The popular stereotype of a "Tupperware Lady" is a white, middle-class suburban housewife. In fact, many were first- and second-generation immigrants living in urban neighborhoods.

In 1924 Earl Silas Tupper sat in a classroom in Fitchburg, Massachusetts, and dreamed of making millions. "What a time we would have if we had plenty of money," he wrote in a school essay. Tupper was a poor student; in fact, he barely graduated from high school. However, the product he invented, and the woman who created a way to market it, would make him a very rich man.

World War II spurred innovation in the plastics industry, much of it concentrated in the central Massachusetts towns where Earl Tupper's family moved in 1908. After the war, manufacturers were looking to convert their operations to meet peacetime needs. In 1945 Tupper obtained some polyethylene, a plastic Du Pont had developed during the war. He bought molding machines and began to experiment. Many of his first designs were failures, but in 1946 he finally came up with a winner — the "wonderbowl," which had an airtight seal modeled on a paint can.

In 1949 he finally received a patent for the "burping seal." He opened a showroom in New York and began selling Tupperware in department stores. Although the product won design awards, it was slow to catch on with consumers except in Detroit and a few other cities, where sales were booming. He soon learned that Tupperware's popularity in the Motor City was largely due to the efforts of a creative and ambitious saleswoman named Brownie Wise.

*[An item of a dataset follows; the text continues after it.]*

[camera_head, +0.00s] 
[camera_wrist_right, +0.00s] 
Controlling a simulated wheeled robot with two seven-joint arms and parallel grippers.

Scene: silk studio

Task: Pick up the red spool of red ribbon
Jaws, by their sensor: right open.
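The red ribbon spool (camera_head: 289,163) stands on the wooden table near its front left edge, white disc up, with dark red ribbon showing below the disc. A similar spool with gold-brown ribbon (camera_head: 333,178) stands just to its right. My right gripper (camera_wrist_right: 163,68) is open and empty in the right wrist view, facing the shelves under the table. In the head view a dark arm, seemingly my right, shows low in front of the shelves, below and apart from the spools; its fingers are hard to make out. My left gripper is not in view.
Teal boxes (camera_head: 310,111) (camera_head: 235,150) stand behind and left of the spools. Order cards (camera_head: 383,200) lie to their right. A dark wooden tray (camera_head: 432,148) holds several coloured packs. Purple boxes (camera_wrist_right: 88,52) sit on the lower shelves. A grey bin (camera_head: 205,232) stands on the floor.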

Many of his first designs were failures, but in 1946 he finally came up with a winner — the "wonderbowl," which had an airtight seal modeled on a paint can.

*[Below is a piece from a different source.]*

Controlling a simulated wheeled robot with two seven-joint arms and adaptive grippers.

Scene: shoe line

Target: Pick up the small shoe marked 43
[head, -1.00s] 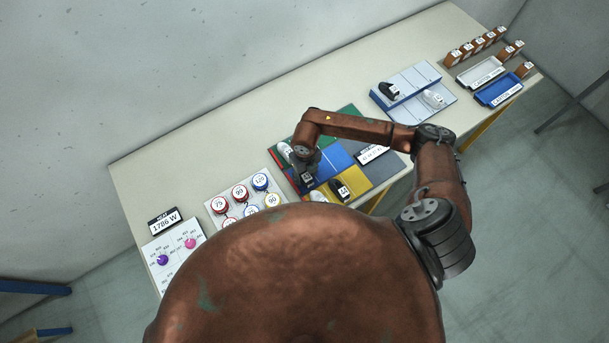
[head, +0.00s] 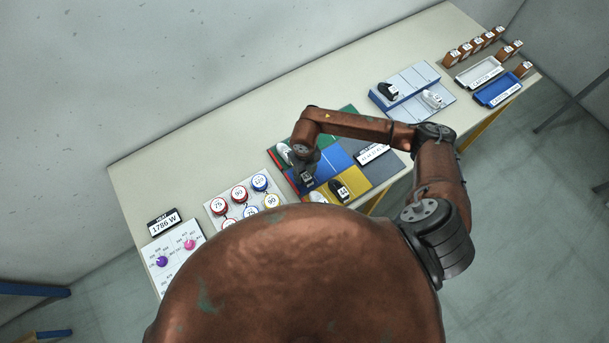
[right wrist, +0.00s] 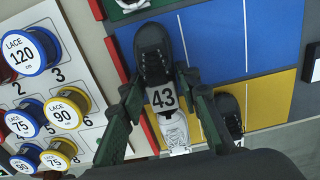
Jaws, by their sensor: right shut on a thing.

Brownie Wise was a divorced woman in her 30s with a son to support. She often had several jobs at once and supplemented her income as a saleswoman for Stanley Home Products, arguably the first company in the country to use "home parties" for direct selling. Bright, charming, and driven, Wise had an intuitive grasp of how to sell a product like Tupperware, and she knew how to recruit and motivate other women.

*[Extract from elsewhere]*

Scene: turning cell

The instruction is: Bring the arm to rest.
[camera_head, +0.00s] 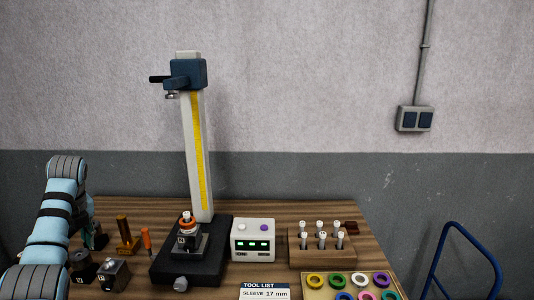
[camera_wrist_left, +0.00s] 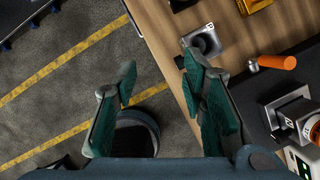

Soon after Tupperware went on the market, Wise and Gary McDonald, another Stanley salesman, realized that home parties were the perfect vehicle for selling the plastic kitchenware. One day in 1951, Wise called the company to complain about a late order and insisted on speaking to Earl Tupper himself. She told him that he should pull Tupperware out of retail stores and market the product exclusively through home parties.

Intrigued, he invited her to come to his office in Farnumsville, near Leominster, and hired her on the spot. He split the company into two divisions; he ran the manufacturing side, which remained in New England. Wise took command of the sales division, Tupperware Home Parties. She had moved to Florida and now built a headquarters near her home there.

Selling Tupperware appealed especially to women who had family responsibilities, limited resources, and the aspiration to achieve the American dream.

Earl Tupper was a gifted engineer but a difficult man with no interest in or knack for public relations. Brownie Wise quickly became the face of the company. It was a face that would soon have thousands of followers, who would sell millions of dollars worth of Tupperware.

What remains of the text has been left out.